Foto: AP/Alastair Grant
Pengunjuk rasa pro demokrasi Myanmar menandai peringatan satu tahun perebutan kekuasaan oleh tentara, dengan topeng bendera dan plakat di Parliament Square, London, Selasa, 1 Februari 2022. Penentang kekuasaan militer di Myanmar pada Selasa menandai peringatan satu tahun dari perebutan kekuasaan oleh tentara dengan pemogokan nasional untuk menunjukkan kekuatan dan solidaritas mereka di tengah kekhawatiran tentang apa yang telah menjadi perebutan kekuasaan yang semakin keras, demonstrasi juga terjadi di ibu kota dunia lainnya.

REPUBLIKA.CO.ID, BANGKOK -- Kelompok hak asasi manusia dan politisi oposisi di Thailand mengkritik pemerintah karena memulangkan paksa tiga pria yang dilaporkan menjadi anggota gerakan perlawanan anti-pemerintah di Myanmar yang dikuasai militer. Yayasan Pemberdayaan Rakyat yang berbasis di Bangkok mengatakan, tindakan itu melanggar prinsip hak asasi manusia universal dan kebijakan Thailand.

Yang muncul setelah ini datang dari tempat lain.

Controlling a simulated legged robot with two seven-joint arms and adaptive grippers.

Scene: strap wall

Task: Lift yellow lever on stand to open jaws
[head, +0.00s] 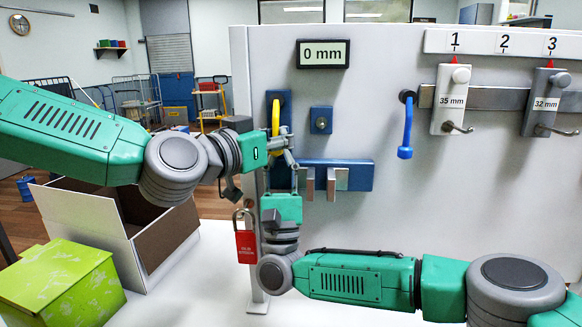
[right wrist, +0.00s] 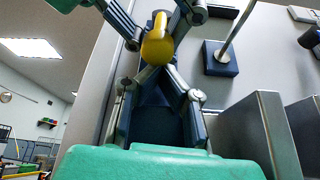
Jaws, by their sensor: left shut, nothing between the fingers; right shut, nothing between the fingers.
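My left gripper (head: 287,141) is shut and empty beside the lever's lower end. My right gripper (head: 292,163) points up from below, shut and empty. In the right wrist view the lever's rounded yellow end (right wrist: 157,47) shows just beyond my right fingertips (right wrist: 150,70). I cannot tell whether either gripper touches it.
A blue hook lever (head: 406,130) and numbered hangers (head: 450,98) are to the right. A red padlock (head: 245,240) hangs below the left gripper. An open white box (head: 90,222) and a green box (head: 60,283) stand at left. Both arms crowd the space around the lever.

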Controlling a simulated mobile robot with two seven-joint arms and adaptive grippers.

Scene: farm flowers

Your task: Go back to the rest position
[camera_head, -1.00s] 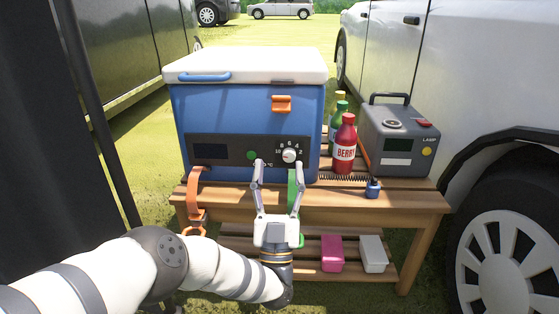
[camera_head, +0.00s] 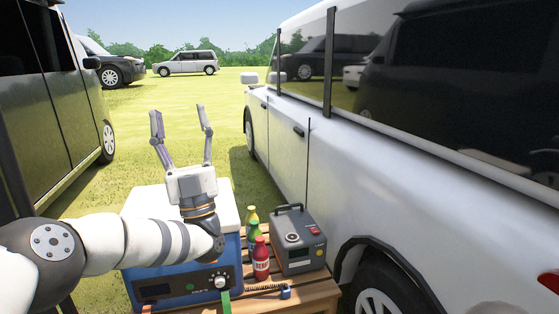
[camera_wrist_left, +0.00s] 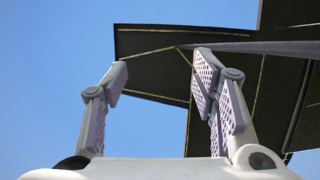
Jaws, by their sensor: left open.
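My left gripper (camera_head: 181,122) is raised in front of the blue cooler (camera_head: 180,283) in the head view, its fingers pointing up. It is open and empty, with clear air between the fingers. In the left wrist view the spread fingers (camera_wrist_left: 160,82) show against blue sky and a dark canopy. My left arm crosses in from the left and hides part of the cooler's white lid (camera_head: 226,197). The cooler's front panel has a knob (camera_head: 221,282) on its right side. My right gripper is out of view.
A white vehicle (camera_head: 400,190) stands close on the right, a dark one (camera_head: 50,120) on the left. Open grass lies between them.

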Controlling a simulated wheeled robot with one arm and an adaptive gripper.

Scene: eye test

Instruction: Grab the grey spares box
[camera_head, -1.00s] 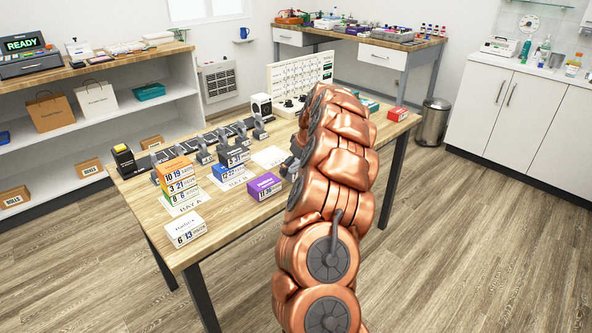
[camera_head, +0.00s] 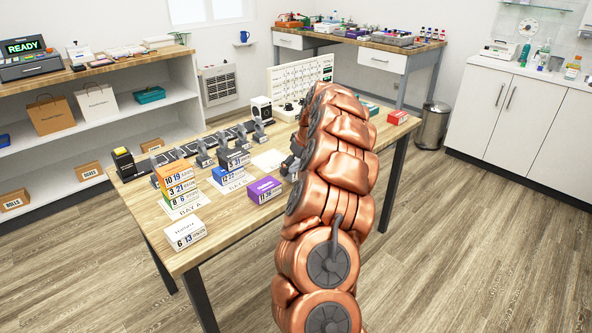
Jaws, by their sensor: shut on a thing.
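A dark grey box (camera_head: 233,158) lies on a blue box (camera_head: 229,178) on the wooden table; I cannot tell whether it is the spares box. My copper arm stands in front of the table's right half and hides much of it. Only a dark edge of what looks like my gripper (camera_head: 290,166) shows left of the arm, behind the purple box (camera_head: 265,190). Its fingertips are hidden. It is shut on a thing that I cannot see. The dark grey box is to its left and apart from it.
An orange-topped stack (camera_head: 175,178) stands on a white card at the left. A white box (camera_head: 185,233) lies at the front left corner. Watch stands line the back. A red box (camera_head: 397,117) lies at the right end.

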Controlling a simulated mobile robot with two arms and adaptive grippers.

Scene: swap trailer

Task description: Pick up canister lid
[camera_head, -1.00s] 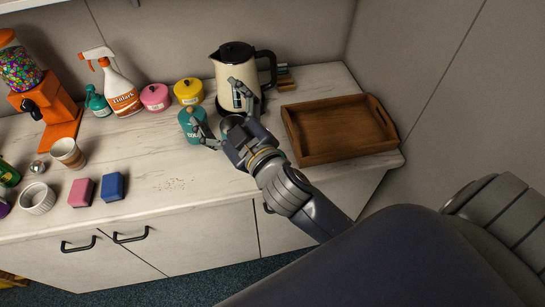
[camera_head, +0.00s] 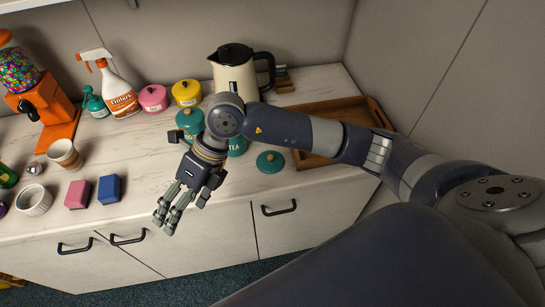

“Mengingat situasi kekerasan umum di Myanmar, semua warga negara Myanmar di Thailand harus diberi status perlindungan sementara dan, sesuai hukum Thailand, tidak seorang pun boleh dipaksa untuk kembali ke situasi di mana mereka mungkin menghadapi pelanggaran hak asasi manusia yang berat,” Patrick Phongsathorn dari organisasi hak asasi manusia Fortify Rights, Selasa (11/4/2023).

Kelompok hak asasi manusia itu menilai, orang-orang tersebut kemungkinan berada dalam bahaya akibat aktivitas mereka melawan pemerintah Myanmar.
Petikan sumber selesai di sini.